Louisville summit Aug. 23-24 on education issues from Frankfort to Washington, D.C.

The Shelbyville-based Ohio Valley Educational Cooperative’s Kentucky Leads the Nation summit, Aug. 23-24 in Louisville, has a full lineup of speakers to share insights on K-12 issues facing the state’s school district leaders.

Registration is $250 per person or $200 per person for groups of five from the same district and/or agency. Online registration may be accessed here Summit. The event takes place at the Crowne Plaza Hotel, 830 Phillips Lane, Louisville.

Here’s a look at some of the agenda highlights:

Senate Bill 1 Update


Speakers include state Senate President David Williams, House Education Committee Chairman Carl Rollins and Jessamine County Schools Superintendent Lu Young.

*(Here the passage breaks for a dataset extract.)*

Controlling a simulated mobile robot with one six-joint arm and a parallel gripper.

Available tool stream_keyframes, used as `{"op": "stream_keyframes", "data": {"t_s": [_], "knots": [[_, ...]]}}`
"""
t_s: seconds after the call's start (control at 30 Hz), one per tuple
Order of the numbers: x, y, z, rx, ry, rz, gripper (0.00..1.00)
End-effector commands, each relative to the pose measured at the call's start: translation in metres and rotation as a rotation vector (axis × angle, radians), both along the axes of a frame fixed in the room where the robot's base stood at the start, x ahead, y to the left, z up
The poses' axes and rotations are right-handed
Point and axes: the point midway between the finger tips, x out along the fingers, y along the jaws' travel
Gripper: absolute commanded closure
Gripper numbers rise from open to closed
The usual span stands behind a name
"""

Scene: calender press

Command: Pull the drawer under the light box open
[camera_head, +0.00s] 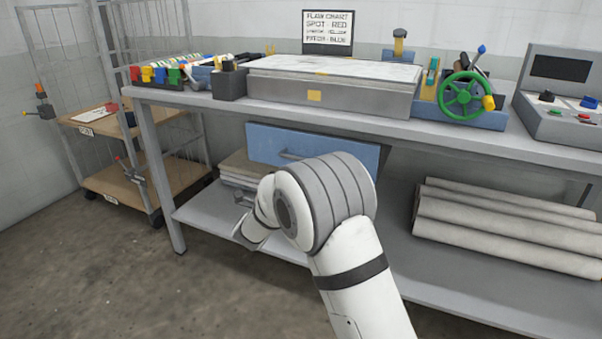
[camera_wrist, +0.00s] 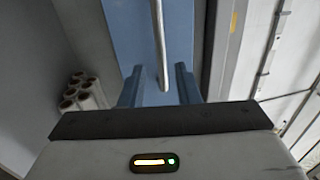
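The blue drawer (camera_head: 352,153) hangs under the bench top, below the light box (camera_head: 330,98). In the wrist view, the blue drawer front (camera_wrist: 125,30) fills the upper middle. The handle (camera_wrist: 158,40) runs down the picture, its end between the fingers of my gripper (camera_wrist: 158,82). The fingers are apart, with gaps on both sides of the bar; contact is not visible. In the head view, my gripper (camera_head: 243,196) is low left of the drawer, partly hidden by my wrist.
The lower shelf (camera_head: 200,213) carries a stack of sheets (camera_head: 238,172) at left and grey rolls (camera_head: 505,225) at right. A green handwheel (camera_head: 464,97) and a control console (camera_head: 562,100) stand on the bench. A wire-sided trolley (camera_head: 150,175) is at left. The floor in front is clear.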

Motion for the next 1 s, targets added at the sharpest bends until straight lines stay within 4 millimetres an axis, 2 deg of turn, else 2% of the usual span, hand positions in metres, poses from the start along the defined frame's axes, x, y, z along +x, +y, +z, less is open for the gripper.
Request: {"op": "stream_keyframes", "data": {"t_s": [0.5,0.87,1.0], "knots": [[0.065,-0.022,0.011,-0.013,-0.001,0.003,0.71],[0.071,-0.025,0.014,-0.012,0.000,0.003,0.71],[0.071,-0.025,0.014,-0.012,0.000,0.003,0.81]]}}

Turning around low-achieving schools


Speakers include Robert Slavin, founder of Success for All, winner of a $50 million U.S. Department of Education grant, on strategies for closing achievement gaps and improving outcomes for high-needs students, as well as on his organization’s work in Knox County.

Trends in school success from beyond Kentucky’s borders

Speakers include Matt Williams and Lilian Pace, staff of KnowledgeWorks, an organization that partners with school districts across the country on future trends that are shaping the course of public education.

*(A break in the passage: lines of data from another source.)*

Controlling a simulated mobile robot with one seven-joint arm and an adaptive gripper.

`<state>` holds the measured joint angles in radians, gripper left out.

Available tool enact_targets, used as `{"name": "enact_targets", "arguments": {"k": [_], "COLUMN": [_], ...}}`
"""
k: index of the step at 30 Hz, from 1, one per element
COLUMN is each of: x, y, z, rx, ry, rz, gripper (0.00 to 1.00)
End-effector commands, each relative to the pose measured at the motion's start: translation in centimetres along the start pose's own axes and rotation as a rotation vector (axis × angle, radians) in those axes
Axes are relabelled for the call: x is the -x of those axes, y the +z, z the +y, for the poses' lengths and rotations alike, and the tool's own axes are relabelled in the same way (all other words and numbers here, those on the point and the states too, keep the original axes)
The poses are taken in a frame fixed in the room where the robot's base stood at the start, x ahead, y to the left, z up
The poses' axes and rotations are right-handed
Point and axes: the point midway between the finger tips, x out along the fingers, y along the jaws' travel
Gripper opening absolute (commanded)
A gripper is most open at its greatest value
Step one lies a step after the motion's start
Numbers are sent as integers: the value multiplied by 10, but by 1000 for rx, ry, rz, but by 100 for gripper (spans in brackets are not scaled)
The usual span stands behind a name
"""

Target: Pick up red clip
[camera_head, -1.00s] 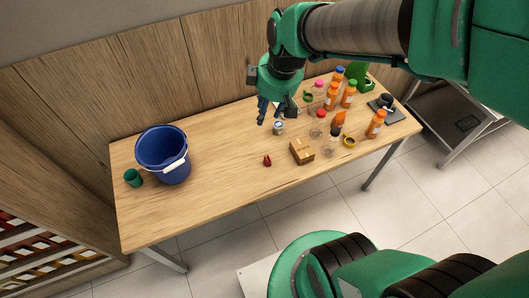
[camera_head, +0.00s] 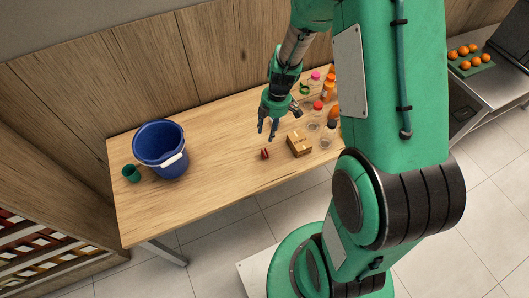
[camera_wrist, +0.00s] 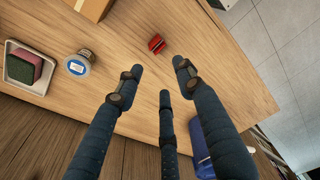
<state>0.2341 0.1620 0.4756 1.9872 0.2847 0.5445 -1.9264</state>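The red clip (camera_head: 265,154) is a small red piece lying on the wooden table (camera_head: 210,195), just left of the cardboard box. In the wrist view the red clip (camera_wrist: 157,43) lies ahead of the fingertips, between their lines and apart from them. My gripper (camera_head: 267,128) hangs above the table, behind the clip in the head view. In the wrist view my gripper (camera_wrist: 160,85) has its three dark fingers spread, with nothing between them.
A cardboard box (camera_head: 299,144) stands right of the clip. A blue bucket (camera_head: 158,143) and a green cup (camera_head: 131,173) stand at the left. In the wrist view, a small jar (camera_wrist: 79,63) and a tray with a sponge (camera_wrist: 42,78) lie left. Bottles (camera_head: 328,90) stand behind the box.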

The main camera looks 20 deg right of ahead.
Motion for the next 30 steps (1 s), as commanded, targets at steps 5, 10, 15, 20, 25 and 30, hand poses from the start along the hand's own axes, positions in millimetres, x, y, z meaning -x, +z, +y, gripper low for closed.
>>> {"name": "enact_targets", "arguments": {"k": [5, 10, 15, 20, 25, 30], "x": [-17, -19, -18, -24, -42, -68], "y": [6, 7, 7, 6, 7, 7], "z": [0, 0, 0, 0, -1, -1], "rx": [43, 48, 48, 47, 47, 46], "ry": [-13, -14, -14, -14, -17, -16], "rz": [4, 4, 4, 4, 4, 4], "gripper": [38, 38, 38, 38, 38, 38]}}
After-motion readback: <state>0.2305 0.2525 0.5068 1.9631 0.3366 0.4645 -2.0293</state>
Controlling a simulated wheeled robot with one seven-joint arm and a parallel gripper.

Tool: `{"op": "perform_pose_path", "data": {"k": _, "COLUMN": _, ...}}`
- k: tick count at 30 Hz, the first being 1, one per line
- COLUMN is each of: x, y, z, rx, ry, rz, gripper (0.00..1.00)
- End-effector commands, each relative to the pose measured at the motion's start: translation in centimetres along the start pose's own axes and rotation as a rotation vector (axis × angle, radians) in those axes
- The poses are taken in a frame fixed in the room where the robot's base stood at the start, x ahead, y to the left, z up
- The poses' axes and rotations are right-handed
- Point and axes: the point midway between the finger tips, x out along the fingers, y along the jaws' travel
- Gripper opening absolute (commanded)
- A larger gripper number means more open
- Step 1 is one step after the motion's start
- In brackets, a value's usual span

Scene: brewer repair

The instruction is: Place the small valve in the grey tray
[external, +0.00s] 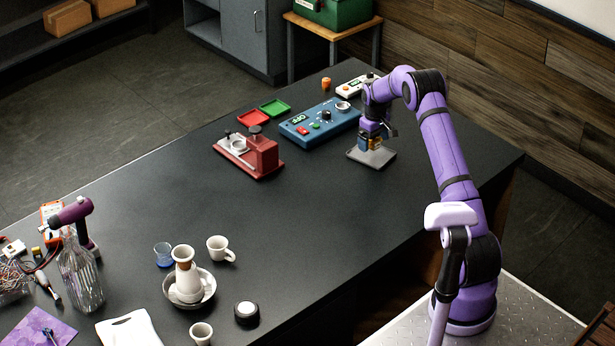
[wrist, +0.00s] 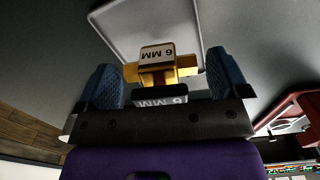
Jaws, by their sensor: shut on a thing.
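The small valve is a brass-coloured piece (wrist: 160,66) with a white "6 MM" label, seen in the wrist view between the blue finger pads. My gripper (external: 371,143) is shut on it; it also shows in the wrist view (wrist: 162,82). The grey tray (external: 382,160) lies on the dark counter directly below my gripper in the external view. In the wrist view, the tray (wrist: 125,22) shows beyond the valve. In the external view the valve is small and partly hidden by the fingers. I cannot tell whether it touches the tray.
A blue control panel (external: 305,126) stands left of the tray, with a red device (external: 262,158) farther left. Red (external: 254,118) and green (external: 275,107) trays lie behind. Cups and a glass bottle (external: 82,275) stand at the front left. The counter's middle is clear.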

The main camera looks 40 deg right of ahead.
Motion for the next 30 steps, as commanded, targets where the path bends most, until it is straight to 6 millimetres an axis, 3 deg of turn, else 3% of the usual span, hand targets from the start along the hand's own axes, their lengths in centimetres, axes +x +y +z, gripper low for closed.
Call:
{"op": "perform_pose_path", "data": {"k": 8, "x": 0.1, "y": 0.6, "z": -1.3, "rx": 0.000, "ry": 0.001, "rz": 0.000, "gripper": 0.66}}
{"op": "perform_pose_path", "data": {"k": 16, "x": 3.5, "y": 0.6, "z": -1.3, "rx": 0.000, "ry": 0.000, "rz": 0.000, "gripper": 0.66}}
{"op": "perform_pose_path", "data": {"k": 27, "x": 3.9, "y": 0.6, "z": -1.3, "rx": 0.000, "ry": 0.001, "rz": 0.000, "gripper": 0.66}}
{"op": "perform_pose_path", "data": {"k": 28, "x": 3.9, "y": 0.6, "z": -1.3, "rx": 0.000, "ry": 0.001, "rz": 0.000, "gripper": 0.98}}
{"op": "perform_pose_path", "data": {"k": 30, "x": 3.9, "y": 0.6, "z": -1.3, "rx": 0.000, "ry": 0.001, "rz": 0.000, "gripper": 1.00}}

Rewriting No Child Left Behind

Speakers include members of national education organzations’ lobbying teams with the latest on what is, isn’t and may be about Congressional action to reauthorize the Elementary and Secondary Education Act.

Schools, reform and the business community

Speaker will be David Adkisson, Kentucky Chamber of Commerce president & CEO and chairman of the U.S. Chamber of Commerce’s Education, Employment and Training Committee.

College and career readiness – the Tennessee approach


Speakers include Linda Erwin of the Niswonger Foundation, which has a five-year, $21 million federal grant to create a 15-district consortium that would ensure all students, especially students from under-represented populations, graduate high school prepared for college or a career and improve the likelihood that students successfully complete college.